Исламские банки говорят своим вкладчикам: мы не наживаемся на вас, как наши западные коллеги, а являемся партнерами, поскольку вкладываем деньги в совместные проекты, прибыль от которых делим по справедливости (в зависимости от суммы взноса). Апологеты исламской экономики и банкинга провозглашают стремление создать финансово-экономическую систему, основанную на честности и справедливости. И это срабатывает, ведь идея социальной справедливости – одна из ключевых в исламском вероучении. Исламские банки строят свою деятельность в зависимости от процента прибыльности инвестиций, а не от рыночной ставки доходности денежного капитала. Это гораздо более здоровая финансовая система, нежели созданная Западом спекулятивная система, плодящая кризисы.

* * *

Однако идеализировать исламскую банковскую модель нельзя, так как она имеет ряд недостатков. Одним из них является то, что исламский банкинг стирает различия между банком, промышленным предприятием и торговой компанией, превращая их в однотипные хозяйствующие субъекты, получающие прибыль от вложений в реальную экономику и получение конкретного продукта. Это сковывает развитие банков и создает альянсы коррупционной направленности, разъедающие общество и тормозящие развитие экономики. Это серьезная проблема, решения которой исламские финансисты пока не предложили.

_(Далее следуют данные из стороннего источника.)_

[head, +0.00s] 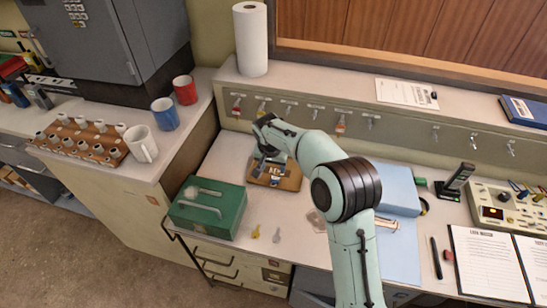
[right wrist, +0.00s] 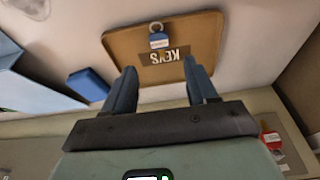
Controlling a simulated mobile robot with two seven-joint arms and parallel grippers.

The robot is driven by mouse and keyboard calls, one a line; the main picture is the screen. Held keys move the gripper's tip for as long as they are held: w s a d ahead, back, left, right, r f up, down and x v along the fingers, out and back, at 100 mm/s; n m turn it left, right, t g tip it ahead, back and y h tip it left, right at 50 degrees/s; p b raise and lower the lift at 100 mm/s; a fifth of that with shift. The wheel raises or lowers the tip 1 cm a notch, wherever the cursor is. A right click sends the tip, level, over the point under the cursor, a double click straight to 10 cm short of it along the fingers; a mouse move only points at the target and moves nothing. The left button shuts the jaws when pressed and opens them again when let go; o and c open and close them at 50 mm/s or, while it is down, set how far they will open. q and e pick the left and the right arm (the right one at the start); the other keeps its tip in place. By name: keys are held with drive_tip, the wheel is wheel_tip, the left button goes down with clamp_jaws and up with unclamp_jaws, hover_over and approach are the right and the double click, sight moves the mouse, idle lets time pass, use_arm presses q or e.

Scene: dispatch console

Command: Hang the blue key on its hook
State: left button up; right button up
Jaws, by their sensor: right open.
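The blue key (right wrist: 158,40) has a blue tag and a metal ring. It lies on the brown tray marked KEYS (right wrist: 205,38), which also shows in the head view (head: 292,181). My right gripper (right wrist: 159,68) is open and empty, its two dark fingers pointing toward the tray, with the blue tag ahead between them. In the head view my right gripper (head: 266,160) covers part of the tray. The grey key rail (head: 400,132) runs along the wall with several hooks, some holding tagged keys. Which hook is the blue key's own cannot be told. My left gripper is not in view.
A green box (head: 208,208) stands left of the tray, with loose keys (head: 276,235) in front. A light blue folder (head: 397,190) lies to the right. A paper towel roll (head: 250,40) stands on the ledge above. A handset (head: 455,180) and console are farther right.

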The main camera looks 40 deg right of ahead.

Другой серьезной проблемой является то, что исламский банкинг не учитывает человеческую природу – стремление людей (особенно богатых) к наживе любым путем. Если можно на чем-то быстро нажиться, то люди, независимо от их вероисповедания и взглядов, как правило, наживаются. Например, шариат запрещает финансирование торговли оружием, табаком, алкоголем и азартных игр, а на практике крупные предприниматели-мусульмане всем этим занимаются, и не только этим.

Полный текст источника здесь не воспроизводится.